Tuesday, January 17, 2012

Art and Memory

Lately I’ve been reflecting on memory. With two parents in their 80s struggling with failing memories, it is a subject that often occupies my thoughts. When I stumbled across the book Moonwalking with Einstein by Joshua Foer, a book that focuses on the topic of memory, I read it with great interest. Foer, a journalist, began his engagement with the topic when he wrote an article about a memory competition that encompassed seemingly impossible feats for us mere mortals.

As I read his book I learned about memory palaces in which one secretes images, the more ludicrous the image the better, as the purpose is to recall memories in a sequential order. The first memory palace was created after the ceiling fell at a banquet killing the people in the hall. The speaker had momentarily been called out of the room and was then called upon to try to recall everyone in the room to identify the dead. Working his way around the table he found he could recapture the visual information by visualizing spatially. The same concept was subsequently applied to assist in memory. Actual physical spaces are imagined as home to items on a list, each tucked into a different room. Numbers are converted to two letters that can be transformed to words and images as well. Soon Foer is bitten by the bug and begins to train for the American competition which he amazingly wins.

My mother is reading the book as well and taking notes, hoping to find some trick to make her recalcitrant memories stay put. She asked me what stayed with me from the book, even as I realized that my adequate and sometimes good memory often failed to retain the complexity of a book a month after reading it. But this book has meaning for me on a number of levels, both the personal and the artistic, and some key concepts have stayed with me because of their relevance.

Foer writes about the fact that we are using our memories in ways for which they were not originally designed. Memories weren’t designed to remember numbers; they were designed to rely on visual indicators for such practical tasks as determining if something was safe to eat. Thus most of the methods of retaining memory revolve around creating memorable visual imagery.

If you read this blog you know that I combine painting and story. I am often surprised when people come into my studio and tell me they were there a year ago and remember a story I told about a painting. Often they bring someone with them and ask me to tell them a particular story or show them a particular painting. My paintings seem to become memorable to them because of the accompanying stories and similarly the stories remain because of their association with imagery. It seems like a pretty basic concept, but I never fully appreciated the interrelationship between imagery and story until I began to think about it through the lens of memory.

When I take a story and imagine how to evoke it in a painting, I often combine disparate imagery, juxtaposing different times and places.

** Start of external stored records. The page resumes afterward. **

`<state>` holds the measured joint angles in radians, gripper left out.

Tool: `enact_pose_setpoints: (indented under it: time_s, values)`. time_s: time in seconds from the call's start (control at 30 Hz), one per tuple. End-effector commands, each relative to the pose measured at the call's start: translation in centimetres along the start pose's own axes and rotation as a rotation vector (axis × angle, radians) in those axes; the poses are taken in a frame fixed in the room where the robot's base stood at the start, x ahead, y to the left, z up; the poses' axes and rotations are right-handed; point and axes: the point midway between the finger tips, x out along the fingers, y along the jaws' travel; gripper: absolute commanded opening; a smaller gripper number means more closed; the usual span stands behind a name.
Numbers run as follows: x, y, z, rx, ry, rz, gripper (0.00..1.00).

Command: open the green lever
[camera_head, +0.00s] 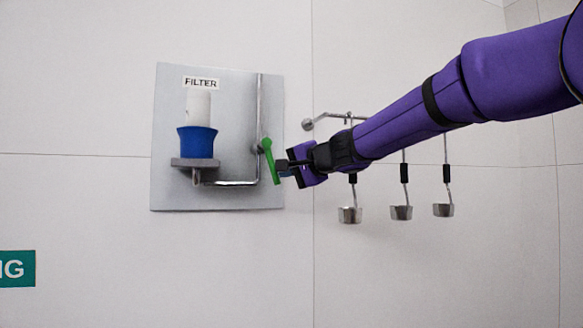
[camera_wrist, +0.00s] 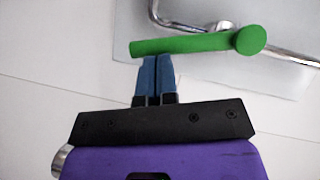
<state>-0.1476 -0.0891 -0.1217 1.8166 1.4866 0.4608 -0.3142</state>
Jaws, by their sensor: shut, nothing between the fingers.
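The green lever (camera_head: 269,160) is mounted on the pipe at the right side of the grey filter panel (camera_head: 225,95). It hangs downward, leaning slightly right, with its round hub at the top. In the wrist view the lever (camera_wrist: 185,45) runs across the picture, hub at the right. My gripper (camera_head: 284,168) is beside the lever's lower part, on its right. In the wrist view the blue fingers (camera_wrist: 156,72) are together with nothing between them, and their tips are at or very near the lever's edge. I cannot tell whether they touch it.
A filter with a white cylinder (camera_head: 198,107) and blue base (camera_head: 197,141) sits on the panel's bracket. A metal pipe (camera_head: 261,110) runs down the panel. Several ladles (camera_head: 401,212) hang from a rail behind and below my arm.

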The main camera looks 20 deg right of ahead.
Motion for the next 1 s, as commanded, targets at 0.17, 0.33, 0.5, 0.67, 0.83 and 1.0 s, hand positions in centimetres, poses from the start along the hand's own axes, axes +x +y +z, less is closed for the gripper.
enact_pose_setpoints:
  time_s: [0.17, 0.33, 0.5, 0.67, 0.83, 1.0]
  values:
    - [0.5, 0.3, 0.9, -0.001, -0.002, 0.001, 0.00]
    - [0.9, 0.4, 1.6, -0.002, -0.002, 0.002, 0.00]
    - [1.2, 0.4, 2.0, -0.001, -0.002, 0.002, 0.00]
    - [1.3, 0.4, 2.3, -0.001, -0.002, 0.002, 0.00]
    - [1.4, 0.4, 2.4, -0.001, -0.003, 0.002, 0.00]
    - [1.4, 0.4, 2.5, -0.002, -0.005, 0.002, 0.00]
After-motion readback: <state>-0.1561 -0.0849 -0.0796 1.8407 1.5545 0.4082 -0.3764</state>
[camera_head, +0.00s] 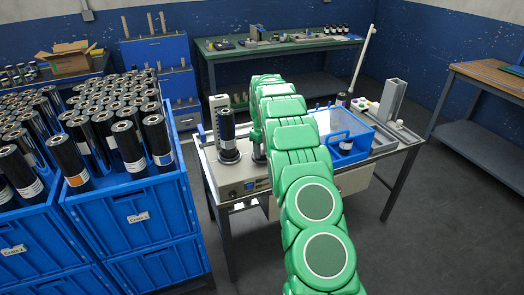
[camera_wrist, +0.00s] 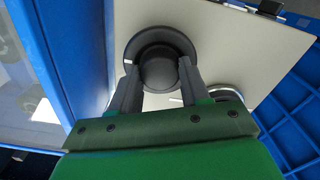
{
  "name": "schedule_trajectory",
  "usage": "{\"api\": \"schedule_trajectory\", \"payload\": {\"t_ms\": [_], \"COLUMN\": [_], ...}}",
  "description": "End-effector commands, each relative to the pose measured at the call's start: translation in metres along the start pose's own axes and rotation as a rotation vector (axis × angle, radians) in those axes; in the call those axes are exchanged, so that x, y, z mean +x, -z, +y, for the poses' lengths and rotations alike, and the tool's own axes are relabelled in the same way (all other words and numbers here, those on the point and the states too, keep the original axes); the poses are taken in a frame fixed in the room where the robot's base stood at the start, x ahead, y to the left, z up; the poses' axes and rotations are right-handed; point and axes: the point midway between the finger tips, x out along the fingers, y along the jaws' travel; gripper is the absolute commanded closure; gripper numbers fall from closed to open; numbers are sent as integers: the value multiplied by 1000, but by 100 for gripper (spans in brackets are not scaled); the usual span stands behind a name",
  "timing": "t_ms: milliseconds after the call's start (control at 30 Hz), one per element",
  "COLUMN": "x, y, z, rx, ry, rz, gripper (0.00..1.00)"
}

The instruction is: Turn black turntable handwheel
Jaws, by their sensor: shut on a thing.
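The black handwheel (camera_wrist: 160,38) shows in the wrist view as a round black disc with a thick domed hub, above a pale flat surface. My gripper (camera_wrist: 158,66) has one finger on each side of the hub and is shut on it. In the head view my green arm reaches over the machine on the bench (camera_head: 245,190) and hides the gripper and the handwheel. A black roll (camera_head: 227,127) stands upright on a dark round base, left of my arm.
A blue bin (camera_head: 345,150) stands on the bench right of my arm. Blue crates (camera_head: 130,205) full of black rolls stand at the left. A green-topped workbench (camera_head: 280,47) is at the back. The floor at right is clear.

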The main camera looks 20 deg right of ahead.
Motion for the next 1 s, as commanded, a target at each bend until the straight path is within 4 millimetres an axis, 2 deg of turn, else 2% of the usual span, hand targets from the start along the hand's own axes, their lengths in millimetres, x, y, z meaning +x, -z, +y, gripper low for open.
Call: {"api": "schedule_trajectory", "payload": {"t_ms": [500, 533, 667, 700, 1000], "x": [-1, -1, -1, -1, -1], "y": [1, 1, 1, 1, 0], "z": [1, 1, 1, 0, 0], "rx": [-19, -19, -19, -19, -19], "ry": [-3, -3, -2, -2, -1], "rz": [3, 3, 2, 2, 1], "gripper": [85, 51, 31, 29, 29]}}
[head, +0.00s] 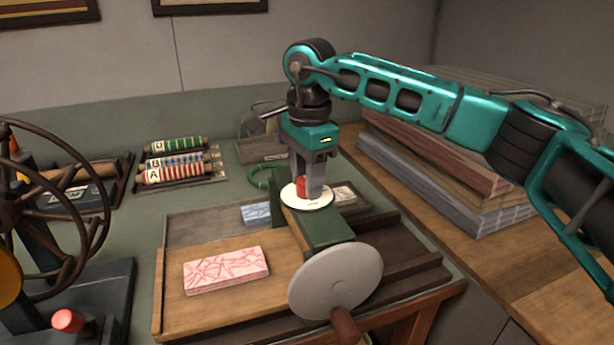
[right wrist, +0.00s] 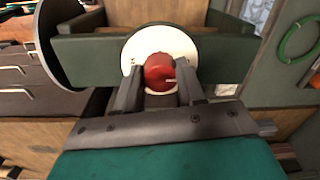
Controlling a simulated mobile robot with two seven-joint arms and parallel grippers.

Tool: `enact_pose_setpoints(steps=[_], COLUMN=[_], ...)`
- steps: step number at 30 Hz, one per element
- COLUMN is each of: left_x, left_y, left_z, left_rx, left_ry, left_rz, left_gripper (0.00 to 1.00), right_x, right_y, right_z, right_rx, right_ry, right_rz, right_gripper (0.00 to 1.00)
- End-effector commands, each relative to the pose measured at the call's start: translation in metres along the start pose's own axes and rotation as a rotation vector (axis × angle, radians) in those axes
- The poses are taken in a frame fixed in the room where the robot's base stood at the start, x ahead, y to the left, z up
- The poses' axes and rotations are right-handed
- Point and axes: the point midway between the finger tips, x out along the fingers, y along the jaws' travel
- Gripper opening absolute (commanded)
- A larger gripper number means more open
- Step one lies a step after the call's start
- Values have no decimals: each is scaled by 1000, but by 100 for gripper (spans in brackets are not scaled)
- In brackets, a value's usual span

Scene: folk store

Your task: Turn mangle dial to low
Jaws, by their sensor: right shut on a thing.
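The dial is a red knob (head: 301,184) on a round white plate (head: 320,201), set on top of a dark green beam (head: 328,228). My right gripper (head: 311,188) points down at it from above and is shut on the knob. In the right wrist view the red knob (right wrist: 159,71) sits between the two fingers of my right gripper (right wrist: 160,82). My left gripper is not in view.
A grey disc (head: 335,280) with a handle stands at the beam's front end. A red-patterned block (head: 226,270) lies on the wooden bed (head: 180,310). Stacked boards (head: 440,175) stand right; a dark spoked wheel (head: 85,215) stands left. Labelled rollers (head: 180,168) lie behind.

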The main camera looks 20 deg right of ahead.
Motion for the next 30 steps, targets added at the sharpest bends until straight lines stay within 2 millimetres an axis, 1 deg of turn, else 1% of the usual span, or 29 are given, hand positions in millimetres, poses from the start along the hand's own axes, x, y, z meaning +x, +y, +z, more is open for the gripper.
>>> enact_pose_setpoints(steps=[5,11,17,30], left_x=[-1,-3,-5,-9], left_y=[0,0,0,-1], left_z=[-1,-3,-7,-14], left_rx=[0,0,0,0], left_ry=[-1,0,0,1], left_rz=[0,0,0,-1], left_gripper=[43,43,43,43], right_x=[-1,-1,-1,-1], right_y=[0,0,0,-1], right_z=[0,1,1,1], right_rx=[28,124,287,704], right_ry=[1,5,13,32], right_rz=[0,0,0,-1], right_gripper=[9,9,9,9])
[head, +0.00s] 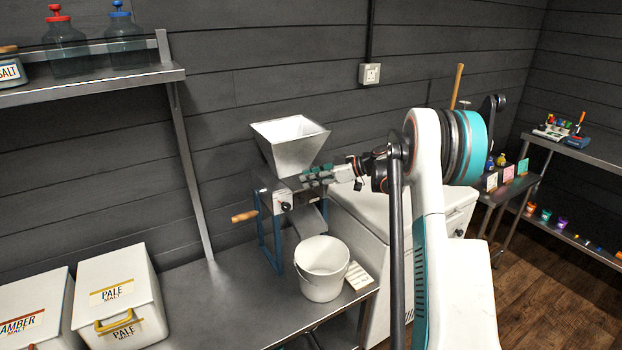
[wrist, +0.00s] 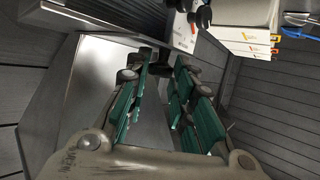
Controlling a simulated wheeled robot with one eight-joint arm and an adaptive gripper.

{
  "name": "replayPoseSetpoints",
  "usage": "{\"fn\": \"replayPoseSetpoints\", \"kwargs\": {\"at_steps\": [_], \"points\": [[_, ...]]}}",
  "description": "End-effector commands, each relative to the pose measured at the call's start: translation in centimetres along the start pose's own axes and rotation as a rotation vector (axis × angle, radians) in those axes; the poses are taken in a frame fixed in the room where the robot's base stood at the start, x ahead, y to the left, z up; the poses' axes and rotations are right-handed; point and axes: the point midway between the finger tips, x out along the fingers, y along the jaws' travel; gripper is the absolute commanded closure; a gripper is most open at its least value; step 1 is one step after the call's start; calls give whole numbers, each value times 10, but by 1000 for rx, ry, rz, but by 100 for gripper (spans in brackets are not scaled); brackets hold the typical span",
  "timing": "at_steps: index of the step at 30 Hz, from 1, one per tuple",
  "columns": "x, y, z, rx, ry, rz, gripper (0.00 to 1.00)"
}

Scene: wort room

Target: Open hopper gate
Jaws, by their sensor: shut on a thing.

When I give talks about my artwork, I don’t need notes to evoke the accompanying story. The image is a more than adequate prompt even providing sequencing similar to the rooms of a memory palace as I work my way through the directionality inherent in the painting. The act of doing a painting is actually not so different than that of creating a memory palace.

I used to keep a sketchbook when I traveled and when I recall those trips it is from the vantage point from which I did each sketch, fixed in memory by the sheer attentiveness required to do a drawing. I still remember a trip to Sorrento over Easter when there was a religious procession in the evening. It felt as if it would be disrespectful to take a photo so I mentally took a snapshot, noticing the shopkeepers framed in the light of their doorways and the sconces casting a glow on the stone walls. When we returned to our hotel I pulled out my pencils and recreated in great detail the image I had just committed to memory. I hadn’t thought myself capable of such a feat and was surprised at the capacity of my memory, one of the lessons of this book. The other lesson… paying attention is a lot of work and the very act of doing so is what contributes to memory. It is not something we tend to do habitually in this time when so much memory is externalized to computers and phones.

An artist friend told me that people often purchase her paintings because they remind them of something in their memory. Whether it is tapping existing memories or creating new ways to join story and imagery in memory, art and memory clearly have a connection. Story provides context, art provides visuals and the two together create a powerful vehicle for learning and retention.

 

1 comment:

  1. I just began reading a book called 1948 (can't remember the author). It tries to outline the whole history of how Israel came about. I asked my husband's friend (a Survivor) to provide me with reading material. He gave me three books and I'm starting with this one. When he came to dinner, he tried to provide a little background on the Zionist movement. It's been interesting.